REQUIRED TASK: Extract the text of each entry below exactly, leaving every image behind.

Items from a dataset
>>
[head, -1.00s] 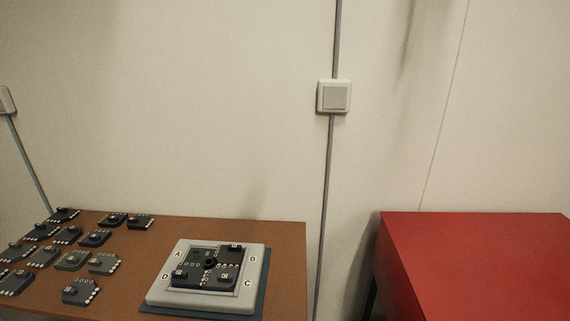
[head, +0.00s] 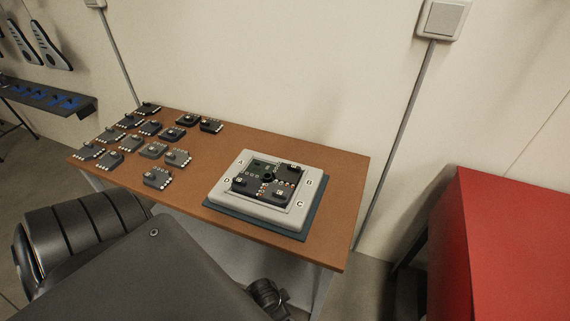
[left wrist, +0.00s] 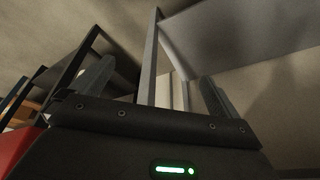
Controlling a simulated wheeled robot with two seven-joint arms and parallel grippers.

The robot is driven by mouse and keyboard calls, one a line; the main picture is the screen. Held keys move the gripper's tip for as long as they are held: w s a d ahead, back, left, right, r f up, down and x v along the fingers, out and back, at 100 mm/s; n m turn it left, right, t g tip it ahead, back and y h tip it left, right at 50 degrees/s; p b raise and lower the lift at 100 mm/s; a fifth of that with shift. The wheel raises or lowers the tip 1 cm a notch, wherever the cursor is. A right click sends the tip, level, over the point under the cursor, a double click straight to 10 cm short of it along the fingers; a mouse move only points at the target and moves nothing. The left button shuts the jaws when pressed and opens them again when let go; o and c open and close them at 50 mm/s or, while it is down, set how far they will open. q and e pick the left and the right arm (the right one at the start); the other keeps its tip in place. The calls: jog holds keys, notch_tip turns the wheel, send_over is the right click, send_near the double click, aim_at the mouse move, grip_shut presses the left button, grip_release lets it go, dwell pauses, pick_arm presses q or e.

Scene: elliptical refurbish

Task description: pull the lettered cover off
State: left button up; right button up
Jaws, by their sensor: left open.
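The lettered cover (head: 252,212) is a pale grey square frame with rounded corners and the letters A, B, C and D around its opening. It lies flat on a dark blue-grey mat (head: 310,226) at the right part of the brown table. Dark modules (head: 275,187) and a green board with a round black hub show inside its opening. My left gripper (left wrist: 157,88) shows in the left wrist view, its two fingers wide apart with nothing between them. It is not seen at the cover. My right gripper is in neither view.
Several dark modules (head: 153,151) stand in rows on the left of the brown table (head: 210,152). A red cabinet (head: 510,240) is at the right, with a gap before it. A wall switch (head: 443,18) is above. A dark shelf (head: 50,97) is at the far left.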

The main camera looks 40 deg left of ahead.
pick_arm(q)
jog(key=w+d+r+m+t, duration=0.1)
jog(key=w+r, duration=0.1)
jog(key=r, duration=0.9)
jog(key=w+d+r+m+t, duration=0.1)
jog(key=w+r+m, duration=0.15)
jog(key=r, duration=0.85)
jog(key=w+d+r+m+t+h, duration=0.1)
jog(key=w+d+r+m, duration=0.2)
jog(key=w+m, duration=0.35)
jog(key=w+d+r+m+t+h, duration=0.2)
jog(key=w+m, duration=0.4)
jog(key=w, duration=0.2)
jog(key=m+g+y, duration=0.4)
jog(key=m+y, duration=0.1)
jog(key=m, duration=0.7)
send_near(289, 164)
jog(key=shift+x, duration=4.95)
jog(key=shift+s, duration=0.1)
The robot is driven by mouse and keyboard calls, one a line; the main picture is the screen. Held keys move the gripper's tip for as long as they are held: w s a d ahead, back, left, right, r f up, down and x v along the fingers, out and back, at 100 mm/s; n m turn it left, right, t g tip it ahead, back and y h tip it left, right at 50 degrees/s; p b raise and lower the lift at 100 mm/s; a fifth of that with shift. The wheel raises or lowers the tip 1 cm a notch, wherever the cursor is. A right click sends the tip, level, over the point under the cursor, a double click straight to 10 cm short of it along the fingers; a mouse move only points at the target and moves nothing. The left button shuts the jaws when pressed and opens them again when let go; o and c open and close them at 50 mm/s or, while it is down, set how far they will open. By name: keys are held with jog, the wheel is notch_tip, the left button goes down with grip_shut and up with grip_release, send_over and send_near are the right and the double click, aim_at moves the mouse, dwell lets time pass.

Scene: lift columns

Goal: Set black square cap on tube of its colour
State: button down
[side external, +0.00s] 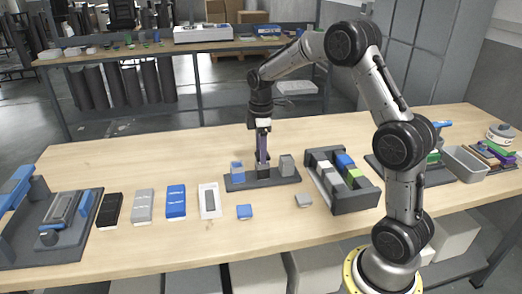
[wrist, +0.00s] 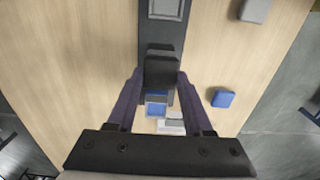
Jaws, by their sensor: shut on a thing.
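My gripper (side external: 262,160) points straight down over the middle of a dark base plate (side external: 282,181). In the wrist view its two purple fingers (wrist: 160,78) are shut on a black square cap (wrist: 162,70). A black tube (side external: 264,172) stands on the plate directly below the fingers. The cap is at or just above its top; I cannot tell whether they touch. A blue tube (side external: 238,172) stands to the left on the plate and a grey tube (side external: 287,165) to the right; the grey one also shows in the wrist view (wrist: 165,8).
A blue cap (side external: 244,211) and a grey cap (side external: 303,200) lie loose on the table in front. Black, grey, blue and white flat boxes (side external: 176,202) lie to the left. A dark tray of coloured blocks (side external: 356,200) stands to the right. The table behind the plate is clear.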

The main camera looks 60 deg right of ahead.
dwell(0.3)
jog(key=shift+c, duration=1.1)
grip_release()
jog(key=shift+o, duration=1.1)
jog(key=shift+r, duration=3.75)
<<
PROBLEM SOLUTION:
[head, -1.00s] 
[head, +0.00s] 
[left wrist, +0.00s] 
Controlling a simulated wheeled robot with two seven-joint arms and parallel grippers.

The robot is driven by mouse and keyboard calls, one a line; the main picture is the screen. Held keys move the gripper's tip for as long as they are held: w s a d ahead, back, left, right, r f up, down and x v along the fingers, out and back, at 100 mm/s; n m turn it left, right, t g tip it ahead, back and y h tip it left, right at 50 degrees/s; p b raise and lower the lift at 100 mm/s; a fifth of that with shift. The wheel raises or lowers the tip 1 cm a notch, wherever the cursor is. A right click sends the tip, level, over the point under the cursor, a double click straight to 10 cm short of it along the fingers; a mouse move only points at the target and moves nothing. The left button shuts the jaws when pressed and opens them again when let go; o and c open and close them at 50 mm/s or, while it is down, set how far they will open. q and e pick the left and the right arm (the right one at the start); the other keeps its tip in place. The calls: jog holds keys, notch_tip turns the wheel, send_over is the right click, send_near the double click, aim_at the mouse move, grip_shut presses the left button, grip_release lets it go, dwell pauses, pick_arm presses q or e.

Scene: elliptical refurbish

Task description: pull the lettered cover off
State: left button up; right button up
Jaws, by their sensor: left open.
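The lettered cover (head: 252,212) is a pale grey square frame with rounded corners and the letters A, B, C and D around its opening. It lies flat on a dark blue-grey mat (head: 310,226) at the right part of the brown table. Dark modules (head: 275,187) and a green board with a round black hub show inside its opening. My left gripper (left wrist: 157,88) shows in the left wrist view, its two fingers wide apart with nothing between them. It is not seen at the cover. My right gripper is in neither view.
Several dark modules (head: 153,151) stand in rows on the left of the brown table (head: 210,152). A red cabinet (head: 510,240) is at the right, with a gap before it. A wall switch (head: 443,18) is above. A dark shelf (head: 50,97) is at the far left.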

The main camera looks 40 deg left of ahead.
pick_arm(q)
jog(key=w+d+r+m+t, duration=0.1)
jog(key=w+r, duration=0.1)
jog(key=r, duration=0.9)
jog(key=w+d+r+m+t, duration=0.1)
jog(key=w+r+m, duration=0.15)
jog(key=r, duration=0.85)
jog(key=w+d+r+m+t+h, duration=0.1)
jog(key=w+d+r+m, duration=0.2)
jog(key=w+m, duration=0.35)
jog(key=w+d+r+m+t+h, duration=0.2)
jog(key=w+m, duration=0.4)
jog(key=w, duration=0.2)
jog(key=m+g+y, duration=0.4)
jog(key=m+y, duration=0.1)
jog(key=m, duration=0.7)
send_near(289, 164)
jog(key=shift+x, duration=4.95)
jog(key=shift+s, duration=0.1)
The robot is driven by mouse and keyboard calls, one a line; the main picture is the screen. Held keys move the gripper's tip for as long as they are held: w s a d ahead, back, left, right, r f up, down and x v along the fingers, out and back, at 100 mm/s; n m turn it left, right, t g tip it ahead, back and y h tip it left, right at 50 degrees/s; p b raise and lower the lift at 100 mm/s; a fifth of that with shift. The wheel raises or lowers the tip 1 cm a notch, wherever the cursor is. A right click sends the tip, level, over the point under the cursor, a double click straight to 10 cm short of it along the fingers; a mouse move only points at the target and moves nothing. The left button shuts the jaws when pressed and opens them again when let go; o and c open and close them at 50 mm/s or, while it is down, set how far they will open. By name: keys are held with jog, the wheel is notch_tip, the left button goes down with grip_shut and up with grip_release, send_over and send_near are the right and the double click, aim_at moves the mouse, dwell lets time pass.

Scene: lift columns

Goal: Set black square cap on tube of its colour
State: button down
[side external, +0.00s] 
[wrist, +0.00s] 
Jaws, by their sensor: shut on a thing.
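My gripper (side external: 262,160) points straight down over the middle of a dark base plate (side external: 282,181). In the wrist view its two purple fingers (wrist: 160,78) are shut on a black square cap (wrist: 162,70). A black tube (side external: 264,172) stands on the plate directly below the fingers. The cap is at or just above its top; I cannot tell whether they touch. A blue tube (side external: 238,172) stands to the left on the plate and a grey tube (side external: 287,165) to the right; the grey one also shows in the wrist view (wrist: 165,8).
A blue cap (side external: 244,211) and a grey cap (side external: 303,200) lie loose on the table in front. Black, grey, blue and white flat boxes (side external: 176,202) lie to the left. A dark tray of coloured blocks (side external: 356,200) stands to the right. The table behind the plate is clear.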

The main camera looks 60 deg right of ahead.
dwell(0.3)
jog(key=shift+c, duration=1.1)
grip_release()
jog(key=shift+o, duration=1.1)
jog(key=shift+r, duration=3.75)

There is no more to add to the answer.